Developed in a collaborative effort by several companies, a high-definition multimedia interface or HDMI was created in the early 2000s in search of a portable and high-capacity connector. The finished product delivered exceptional audio-visual signals in digital format. Up to this day, HDMI with a total of 19 pins is currently the highest standard when it comes to high-end signal delivery from CPU-to-monitor and TV devices. It uses high quality and high bandwidth stream all in one connecting cable.
How to Run Two Computers on One Display Monitor
Apart from the obvious reason of being able to save space, one would probably want to run 2 computers on one monitor for any valid reason. And the good news is, it can be done.
Method 1: Switch Inputs
With VGA, DVI, and HDMI ports available at the back, you can connect both computers using different cables at the same time. For example, if you are to connect one computer using VGA and the other using HDMI cable, you get two inputs from two separate computers working on the monitor at the same time.
The thing is, you can not use or make both computers appear on the same monitor simultaneously. But what you can do is switch from one input to another at any one time.
You can do this by using the monitor’s INPUT SELECTION, in which the buttons of this selection may be located from either the side or at the back of the monitor. Using the buttons, shift from one input to another as desired. Or, if it came with remote control, you can do so from that as well.
The downside to this type of solution is that it only solves the monitor problem. You will still have to switch from one computer to another when using mice and keyboards. Overall, it can be a cheap, simple, immediate, and viable solution to the problem.
Some monitors may allow a simultaneous display of two computers at any one time on that one screen. It will show up as a split screen with the two CPUs sharing it. Not all monitors have this capability though.
Method 2: Use a KVM Switch
KVM is a hardware component that solves the display, the mice, and keyboard problems of this scenario. Not only will you be able to switch from one computer to another, but you’ll also have the capability to switch from one computer to another while using only one mouse and one keyboard. The KVM can act as a middle conduit for both computers. With a simple flick of a switch, you have both computers at your disposal on only one screen.
All you have to do is connect the following:
• CONNECT BOTH COMPUTERS TO THE KVM SWITCH using either both a special dual HDMI/USB cable or, a combination of VGA and HDMI connections
• Next, CONNECT YOUR MOUSE AND KEYBOARD DIRECTLY TO THE KVM SWITCH.
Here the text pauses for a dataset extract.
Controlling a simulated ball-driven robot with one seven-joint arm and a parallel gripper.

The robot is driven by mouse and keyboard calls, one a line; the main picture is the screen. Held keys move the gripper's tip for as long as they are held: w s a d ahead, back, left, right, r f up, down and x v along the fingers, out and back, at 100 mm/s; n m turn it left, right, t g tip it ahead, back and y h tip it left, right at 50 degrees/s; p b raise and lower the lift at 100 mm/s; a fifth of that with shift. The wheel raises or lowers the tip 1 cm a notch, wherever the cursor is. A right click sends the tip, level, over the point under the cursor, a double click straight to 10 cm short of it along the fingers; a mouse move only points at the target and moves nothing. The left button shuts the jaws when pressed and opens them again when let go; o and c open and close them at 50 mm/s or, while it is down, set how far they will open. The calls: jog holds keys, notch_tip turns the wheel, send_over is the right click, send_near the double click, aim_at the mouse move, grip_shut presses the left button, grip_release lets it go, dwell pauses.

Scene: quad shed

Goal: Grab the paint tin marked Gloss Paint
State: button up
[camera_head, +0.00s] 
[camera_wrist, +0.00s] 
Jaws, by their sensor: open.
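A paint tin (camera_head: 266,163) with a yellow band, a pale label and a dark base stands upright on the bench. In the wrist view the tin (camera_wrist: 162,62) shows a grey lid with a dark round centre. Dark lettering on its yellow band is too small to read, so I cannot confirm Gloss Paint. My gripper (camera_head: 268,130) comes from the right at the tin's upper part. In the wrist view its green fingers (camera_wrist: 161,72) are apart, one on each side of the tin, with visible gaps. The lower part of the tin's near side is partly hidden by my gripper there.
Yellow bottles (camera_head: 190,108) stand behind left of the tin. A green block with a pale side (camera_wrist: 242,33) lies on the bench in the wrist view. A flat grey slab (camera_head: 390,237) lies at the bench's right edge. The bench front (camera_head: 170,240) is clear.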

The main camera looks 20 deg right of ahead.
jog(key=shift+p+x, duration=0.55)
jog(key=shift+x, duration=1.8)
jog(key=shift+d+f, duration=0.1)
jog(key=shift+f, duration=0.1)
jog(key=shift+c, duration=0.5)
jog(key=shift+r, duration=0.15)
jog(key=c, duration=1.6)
• CONNECT THE KVM SWITCH DIRECTLY TO THE MONITOR using an HDMI cable.
After making sure that everything is configured correctly, you can now start using both computers alternating them with a flick of a switch on the KVM. Although this may be a very effective solution, you will still have to shell out additional money to buy the hardware itself. Otherwise, the KVM is a permanent and convenient resolution to this particular monitor scenario.
Method 3: Remote Desktop
The remote solution we would say is the most convenient and unobtrusive workaround for your one monitor need. This process, through a remote control program like TeamViewer or RDP, allows one user on a computer from another place, to alternately control another computer. You can do the takeover via the internet. Thus the name remote control. No additional hardware is needed, just install the program on both computers and activate them both when needed.
This method is so versatile that both computers can be thousands of miles apart but will still be able to work together. Although it may be the perfect solution, it would be wise to note the disadvantages too. Distance may degrade the internet bandwidth which could subject the remote access to lag or outright downtime.
in addition to that, the potential of being hacked online and the possibility of both computers compromised is also present. Other than that, this method will be very useful especially if both computers are only on a local network. It can also be safe if you have the necessary safeguards set up on both units.